Concedeu-se ao Estado a função jurisdicional de equacionar os conflitos, punindo o culpado ou absolvendo o inocente. Nisso está a essência do julgar, como corolário do estado de direito. Punir ou não punir é uma decorrência da atividade estatal, que, examinando as provas produzidas pelo órgão acusador, julgará a ação promovida contra o acusado, acatando ou não os seus termos. Em contrapartida, milita, como garantia do réu, o princípio constitucional da presunção do estado de inocência, preceito consagrado em qualquer carta republicana, ainda que de viés totalitário. Enfaticamente, isso quer dizer que a inocência não precisa ser demonstrada por quem está sendo acusado, uma vez que, no foro de uma sociedade civilizada, onde prevalece o devido processo legal, não há responsabilidade penal prévia. A ação se instaura, o processo é deflagrado com trâmite e previsão procedimental no ordenamento jurídico, a negarem, pois, a figura repugnante do juízo exceção e do julgamento antecipado, sem que a defesa seja amplamente realizada, as provas produzidas, contraditadas e examinadas com total isenção de quem julga. E, como decorrência, o juízo valorativo deve ser expresso, com fundamento nelas, para que se chegue à conclusão condenatória ou absolutória. Se assim não for, passa-se a ter a torpe figura do justiçamento, à moda primitiva (Barrabás ou Jesus?, perguntava Pilatos), que rememora a fase negra dos ordálios, quando o condenado sequer tinha ciência de quais os motivos que o levaram a receber a tão grave punição. Dumas (pai) tão bem retratou essa espécie de justiça em O Conde de Monte Cristo, quando uma reles e infundada acusação se transformou numa cruel pena carcerária.
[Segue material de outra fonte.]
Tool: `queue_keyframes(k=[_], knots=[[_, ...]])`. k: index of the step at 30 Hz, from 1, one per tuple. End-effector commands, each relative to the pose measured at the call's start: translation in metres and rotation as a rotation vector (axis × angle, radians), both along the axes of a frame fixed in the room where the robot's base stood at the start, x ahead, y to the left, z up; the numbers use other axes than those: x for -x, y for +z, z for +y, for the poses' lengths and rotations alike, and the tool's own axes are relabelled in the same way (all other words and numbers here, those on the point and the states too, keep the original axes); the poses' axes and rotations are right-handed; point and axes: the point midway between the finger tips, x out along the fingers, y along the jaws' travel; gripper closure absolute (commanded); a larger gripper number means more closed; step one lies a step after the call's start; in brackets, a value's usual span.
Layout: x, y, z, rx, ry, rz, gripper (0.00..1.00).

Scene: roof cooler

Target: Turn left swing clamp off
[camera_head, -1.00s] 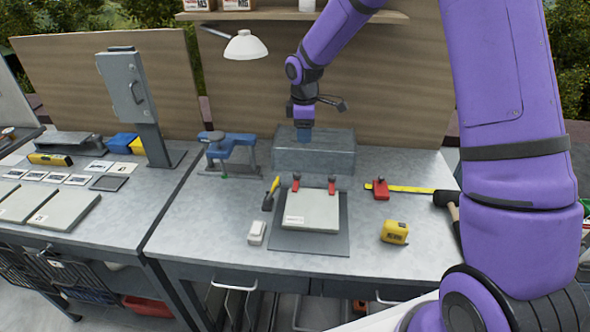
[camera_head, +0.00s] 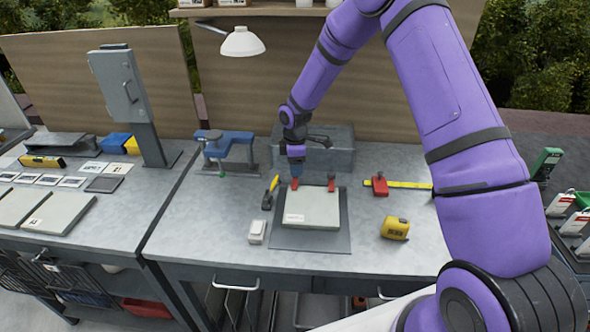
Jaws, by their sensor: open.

À justiça pública, firmada no devido processo legal, repugna o julgamento com base na presunção de culpa. A prova, a ser produzida e examinada, é o sedimento de toda decisão, que venha a resultar em condenação ou absolvição. O Direito Penal do passado, refletido na vingança privada ou de sangue, se encontra, há muito sepultado. Ou pelo menos assim se presume. Já houve época, felizmente apagada na memória do tempo, em que contra o infrator (ou mesmo o suposto infrator) havia uma reação grupal, onde se buscava, a qualquer preço, a sua punição, bastando uma mera acusação formal ou mesmo informal. As normas repressoras se confundiam com o sagrado. A conduta representava uma ofensa ao deus, um totem erigido pela sociedade grupal, que, ofendido, exigia uma reação de todo o grupo contra o ato do indigitado infrator.
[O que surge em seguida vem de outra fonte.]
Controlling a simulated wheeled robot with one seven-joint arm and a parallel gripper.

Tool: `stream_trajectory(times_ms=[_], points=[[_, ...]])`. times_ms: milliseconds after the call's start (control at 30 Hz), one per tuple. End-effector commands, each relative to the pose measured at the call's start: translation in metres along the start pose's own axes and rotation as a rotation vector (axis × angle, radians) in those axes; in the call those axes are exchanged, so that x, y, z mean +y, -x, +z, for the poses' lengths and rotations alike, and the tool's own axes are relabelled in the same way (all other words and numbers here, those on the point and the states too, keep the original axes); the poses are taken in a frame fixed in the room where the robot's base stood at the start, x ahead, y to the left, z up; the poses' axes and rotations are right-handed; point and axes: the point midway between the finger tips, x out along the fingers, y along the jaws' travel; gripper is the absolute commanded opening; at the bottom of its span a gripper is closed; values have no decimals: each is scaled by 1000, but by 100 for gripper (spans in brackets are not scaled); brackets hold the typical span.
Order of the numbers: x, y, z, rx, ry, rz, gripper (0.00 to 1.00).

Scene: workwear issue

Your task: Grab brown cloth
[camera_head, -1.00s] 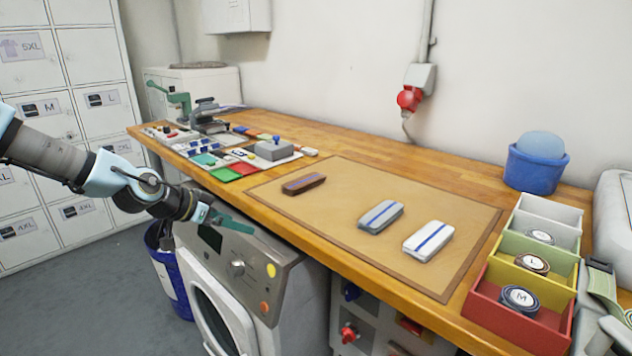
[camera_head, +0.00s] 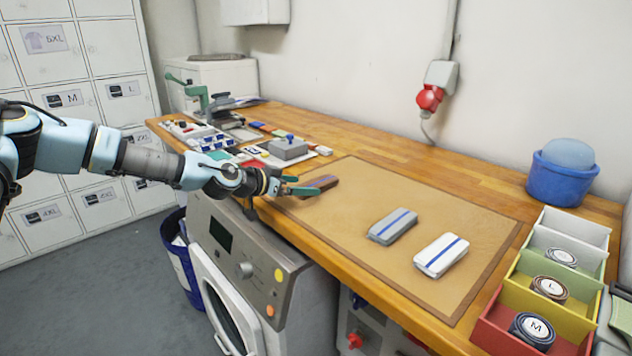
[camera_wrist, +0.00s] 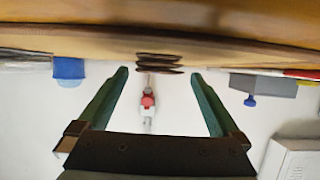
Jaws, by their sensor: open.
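The brown cloth (camera_head: 322,184) is a small folded stack with a blue stripe, lying at the left end of the tan mat (camera_head: 353,170). In the wrist view the brown cloth (camera_wrist: 159,62) shows edge-on, as dark folded layers ahead of the fingers and between them. My gripper (camera_head: 294,184) is at the cloth's left end, close to it. In the wrist view my gripper (camera_wrist: 160,82) has its two green fingers wide apart with nothing held. Whether a finger touches the cloth I cannot tell.
A grey folded cloth (camera_head: 392,226) and a white folded cloth (camera_head: 441,255) lie further right on the mat. Coloured bins (camera_head: 503,326) with rolled belts stand at the right, below a blue tub (camera_head: 559,178). A grey block (camera_head: 288,149) and small tools sit behind my gripper.

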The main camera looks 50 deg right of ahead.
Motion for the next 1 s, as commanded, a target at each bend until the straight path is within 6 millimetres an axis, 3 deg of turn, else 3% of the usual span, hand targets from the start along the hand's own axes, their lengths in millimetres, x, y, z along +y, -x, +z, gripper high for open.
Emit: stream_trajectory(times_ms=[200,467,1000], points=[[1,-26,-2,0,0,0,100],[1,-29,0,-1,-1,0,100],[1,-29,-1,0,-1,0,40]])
Assim, era permitida a vingança, instrumento de defesa a caracterizar a autotutela. O sangue lavava a honra ofendida, eis entendimento enraizado culturalmente na prévia consciência condenatória das pessoas. A sanção dependia dos interesses grupais do suposto ofendido. O talião foi um grande avanço: dente por dente, olho por olho. Estabeleceu-se, assim, o cânone da proporcionalidade entre o delito e a pena, fixando-a na pessoa do acusado, não mais alcançando o grupo social de que fazia parte.
Nos tempos atuais, pego os jornais e dou de cara com duas notícias, que me fazem lembrar da vingança privada. No primeiro caso, consta o assassinato de um jovem por facadas, e os seus amigos saem em busca do autor do homicídio e, substituindo o Estado na função punitiva, fazem justiça pelas próprias mãos, lesionando o ofensor quase à morte. Num outro caso, o pai, um policial militar, ao ter seu filho assassinado, mata um jovem como ato de vingança do filho, apenas pelo fato de que era amigo da pessoa que matara o seu filho.
Já no eixo Rio/São Paulo, não há um só dia em que a polícia não mata três a cinco (ou mais) presumíveis infratores ou inocentes. Instituiu-se o processo sumaríssimo, sem formalidades, para proceder ao julgamento, à condenação e à execução de supostos delinquentes. Sem maiores subterfúgios, é o coroamento da pena de morte, caracterizada pela punição vingativa, sem a necessária previsão constitucional. Do outro lado, ao seu talante, os infratores aproveitam essa espécie de concessão pública e assassinam os policiais. Deflagra-se a vingança privada numa afronta ao estado de direito, inserindo-se no sistema a cultura da lei do mais forte. Julgar, condenar ou matar, em afronta ao ordenamento jurídico vigente, representam práticas de uma selvageria primitiva que nega todos os valores conquistados pelo mundo civilizado. Essa exceção, infelizmente, está a virar regra.